Квентин Скиннер - Истоки современной политической мысли. Том 2. Эпоха Реформации

Истоки современной политической мысли. Том 2. Эпоха Реформации
Название: Истоки современной политической мысли. Том 2. Эпоха Реформации
Автор:
Жанры: Политология | История политических учений | Зарубежная образовательная литература
Серии: Нет данных
ISBN: Нет данных
Год: 2018
О чем книга "Истоки современной политической мысли. Том 2. Эпоха Реформации"

Второй том двухтомного труда Квентина Скиннера посвящен исследованию политической мысли Реформации и Контрреформации. Автор прослеживает основные этапы развития лютеранства и кальвинизма, показывая взаимосвязь их идей с томизмом и оккамизмом, а также с гуманистической мыслью и движением концилиаризма. В книге рассказывается история радикальных кальвинистских концепций сопротивления власти, в том числе принадлежавших французским и шотландским революционным теоретикам второй половины XVI в. Подробно рассматривается процесс зарождения теорий абсолютной монархии. В заключении выдающийся английский историк и философ излагает концепцию возникновения современного понятия государства.
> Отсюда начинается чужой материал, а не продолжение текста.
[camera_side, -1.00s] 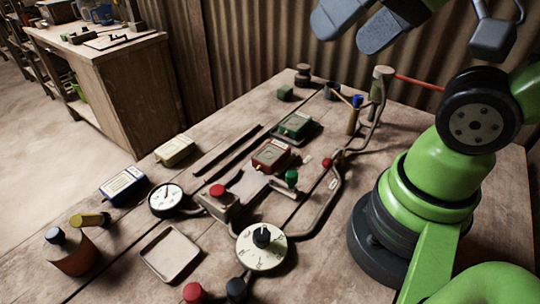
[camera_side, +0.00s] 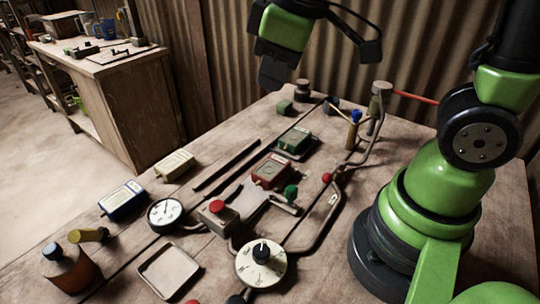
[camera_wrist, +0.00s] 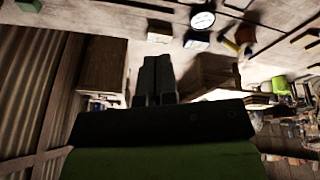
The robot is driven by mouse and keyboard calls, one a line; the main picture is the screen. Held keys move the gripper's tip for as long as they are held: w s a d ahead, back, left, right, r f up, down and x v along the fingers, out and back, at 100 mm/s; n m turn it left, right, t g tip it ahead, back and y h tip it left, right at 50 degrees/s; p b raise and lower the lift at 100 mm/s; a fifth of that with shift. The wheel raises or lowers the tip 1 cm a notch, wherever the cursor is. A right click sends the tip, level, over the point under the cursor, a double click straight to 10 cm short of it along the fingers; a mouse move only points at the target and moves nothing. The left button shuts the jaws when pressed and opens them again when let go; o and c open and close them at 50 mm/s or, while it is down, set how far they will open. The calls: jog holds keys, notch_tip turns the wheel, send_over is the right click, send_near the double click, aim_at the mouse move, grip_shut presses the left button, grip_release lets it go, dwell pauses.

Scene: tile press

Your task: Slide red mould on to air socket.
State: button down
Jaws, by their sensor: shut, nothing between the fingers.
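The red mould (camera_side: 271,170) lies flat on the table in the middle of the side view, just behind the green-knobbed valve (camera_side: 291,192). A bent metal pipe (camera_side: 322,225) runs beside this valve. I cannot tell for sure which fitting is the air socket. My gripper (camera_side: 272,78) is raised high above the back of the table, well clear of the red mould. Its fingers are together and empty. In the wrist view the closed fingers (camera_wrist: 155,75) point up the picture, and the red mould is not visible there.
A green mould (camera_side: 295,138) sits on a dark tray behind the red one. Two dark rails (camera_side: 226,165) lie to its left. Cream (camera_side: 175,165) and blue (camera_side: 122,200) blocks, a gauge (camera_side: 165,214), a red button box (camera_side: 217,215), a dial (camera_side: 261,262) and an empty tray (camera_side: 168,271) stand nearby.

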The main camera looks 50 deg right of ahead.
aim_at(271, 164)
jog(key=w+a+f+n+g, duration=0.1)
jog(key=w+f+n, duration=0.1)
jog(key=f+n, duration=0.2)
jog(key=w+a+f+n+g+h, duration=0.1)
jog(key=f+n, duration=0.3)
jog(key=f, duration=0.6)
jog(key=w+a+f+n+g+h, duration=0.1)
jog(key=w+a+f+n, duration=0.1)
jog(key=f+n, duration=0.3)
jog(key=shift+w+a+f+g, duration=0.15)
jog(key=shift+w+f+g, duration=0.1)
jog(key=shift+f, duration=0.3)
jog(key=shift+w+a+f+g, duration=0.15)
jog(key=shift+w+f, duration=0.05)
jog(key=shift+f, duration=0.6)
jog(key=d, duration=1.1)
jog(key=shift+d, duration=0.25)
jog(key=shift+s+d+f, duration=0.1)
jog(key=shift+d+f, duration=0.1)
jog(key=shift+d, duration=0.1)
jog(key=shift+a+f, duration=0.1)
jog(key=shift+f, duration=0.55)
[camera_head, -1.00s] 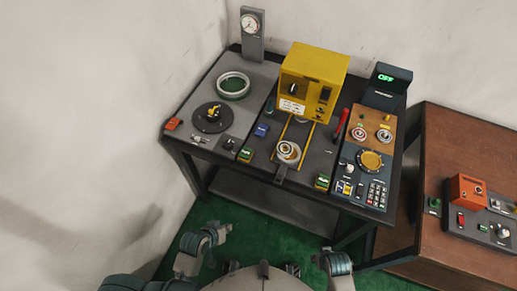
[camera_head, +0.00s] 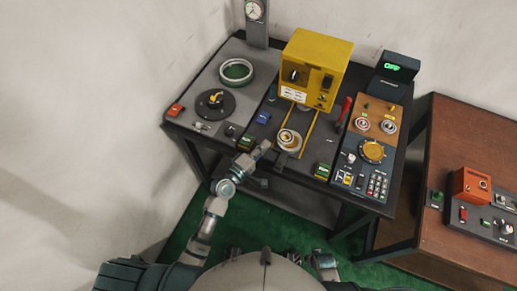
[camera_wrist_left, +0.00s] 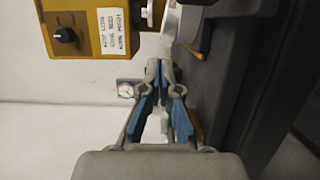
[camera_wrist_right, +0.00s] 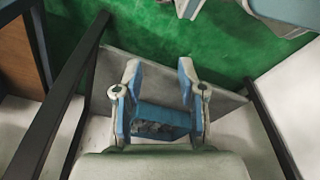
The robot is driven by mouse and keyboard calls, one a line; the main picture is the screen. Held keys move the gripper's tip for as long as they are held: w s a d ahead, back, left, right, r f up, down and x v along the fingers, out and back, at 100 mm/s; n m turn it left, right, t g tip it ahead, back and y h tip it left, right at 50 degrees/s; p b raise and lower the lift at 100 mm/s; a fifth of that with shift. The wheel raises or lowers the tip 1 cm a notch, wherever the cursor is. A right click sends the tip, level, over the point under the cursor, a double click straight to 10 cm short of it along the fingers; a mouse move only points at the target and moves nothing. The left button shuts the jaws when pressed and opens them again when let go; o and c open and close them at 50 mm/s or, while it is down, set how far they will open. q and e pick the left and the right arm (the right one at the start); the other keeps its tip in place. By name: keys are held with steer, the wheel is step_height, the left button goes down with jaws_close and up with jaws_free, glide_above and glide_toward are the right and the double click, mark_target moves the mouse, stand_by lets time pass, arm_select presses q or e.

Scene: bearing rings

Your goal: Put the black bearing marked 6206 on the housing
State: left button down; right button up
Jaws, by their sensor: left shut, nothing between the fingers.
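A silver round piece with rings (camera_head: 289,139) sits on a carriage between yellow rails, in front of the yellow press; it may be the housing. Two ring-shaped pieces, one on the left (camera_head: 362,125) and one on the right (camera_head: 388,126), sit on the brown panel. I cannot read a 6206 mark on anything. My left gripper (camera_head: 263,147) is shut and empty at the table's front edge, just left of the silver piece. Its fingertips meet in the left wrist view (camera_wrist_left: 161,66). My right gripper (camera_wrist_right: 160,75) is open and empty, low over the floor.
The yellow press (camera_head: 316,68) stands behind the carriage. A large ring (camera_head: 235,72) and a black disc with a yellow part (camera_head: 215,102) are on the left. A red lever (camera_head: 345,110) and a keypad (camera_head: 377,185) are on the right. A brown table (camera_head: 470,130) stands farther right.

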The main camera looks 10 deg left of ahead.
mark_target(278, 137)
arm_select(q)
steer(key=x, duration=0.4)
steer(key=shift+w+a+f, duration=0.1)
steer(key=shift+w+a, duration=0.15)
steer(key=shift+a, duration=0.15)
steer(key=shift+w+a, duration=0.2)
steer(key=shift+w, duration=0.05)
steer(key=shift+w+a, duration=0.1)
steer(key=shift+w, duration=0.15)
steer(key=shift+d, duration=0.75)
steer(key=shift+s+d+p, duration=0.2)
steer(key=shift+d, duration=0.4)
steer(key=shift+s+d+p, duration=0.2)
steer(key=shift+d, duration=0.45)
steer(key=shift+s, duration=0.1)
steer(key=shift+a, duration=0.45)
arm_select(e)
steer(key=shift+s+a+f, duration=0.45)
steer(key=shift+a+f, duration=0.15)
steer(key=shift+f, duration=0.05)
Бесплатно читать онлайн Истоки современной политической мысли. Том 2. Эпоха Реформации


The Foundations of Modern Political Thought. Volume 2: The Age of Reformation by Quentin Skinner

© Published by the Press Syndicate of the University of Cambridge, 1978

© ФГБОУ ВО «Российская академия народного хозяйства и государственной службы при Президенте Российской Федерации», 2018

Часть I. Абсолютизм и лютеранская Реформация

Глава 1. Принципы лютеранства

НАЧИНАТЬ историю лютеранской Реформации с традиционного отправного пункта значит рассказывать ее с середины. Знаменитый протест Лютера, «95 тезисов», прибитых к двери замковой церкви в Виттенберге в канун Дня Всех Святых в 1517 г. (событие, которого, возможно, на самом деле никогда не было[1]), стал не началом, а итогом духовного пути, на который Лютер вступил более чем за шесть лет до этого, заняв кафедру теологии Виттенбергского университета. Одним из главных достижений историков лютеранства предыдущего поколения стало прояснение процесса интеллектуального развития Лютера в годы его становления как личности. В основу новой интерпретации легли неизвестные ранее материалы, которые он использовал при подготовке к лекциям о Псалтири в 1513–14 гг., о Послании к Римлянам в 1515–16 гг. и о Послании к Галатам в 1516–17 гг. В результате, пишет Рапп, было бы «совсем небольшим преувеличением» считать, что в этих ранних заметках – «весь поздний Лютер» (Rupp 1951, p. 39). Поэтому начинать историю лучше всего с того, с чего ее начинал сам Лютер, а именно с его новой теологии. Опираясь на нее, он повел наступление не только на торговлю индульгенциями, которой занималось папство, но и на всю совокупность религиозных, социальных и политических подходов, связанных с учениями католической церкви.

Теологические предпосылки

В основе и новой теологии Лютера, и внутреннего кризиса, который ускорил ее появление, лежало определенное понимание природы человека. Лютера преследовала мысль о полном ничтожестве человека. Для современного психолога это – свидетельство острого «кризиса идентичности», личностной целостности. Переживающий его человек перестает верить в ценность своего существования (Erikson 1958, p. 254). Более традиционные биографы Лютера, впрочем, видели в этом лишь «столкновение двух типов католицизма – августинизма и томизма» (Bainton 1953a, p. 36). Лютер отвергал характерный для томистов оптимистический взгляд на человека, его способность постигать законы Божьи и следовать им, и это привело его к более раннему и более пессимистическому августинианскому представлению о падшей человеческой природе.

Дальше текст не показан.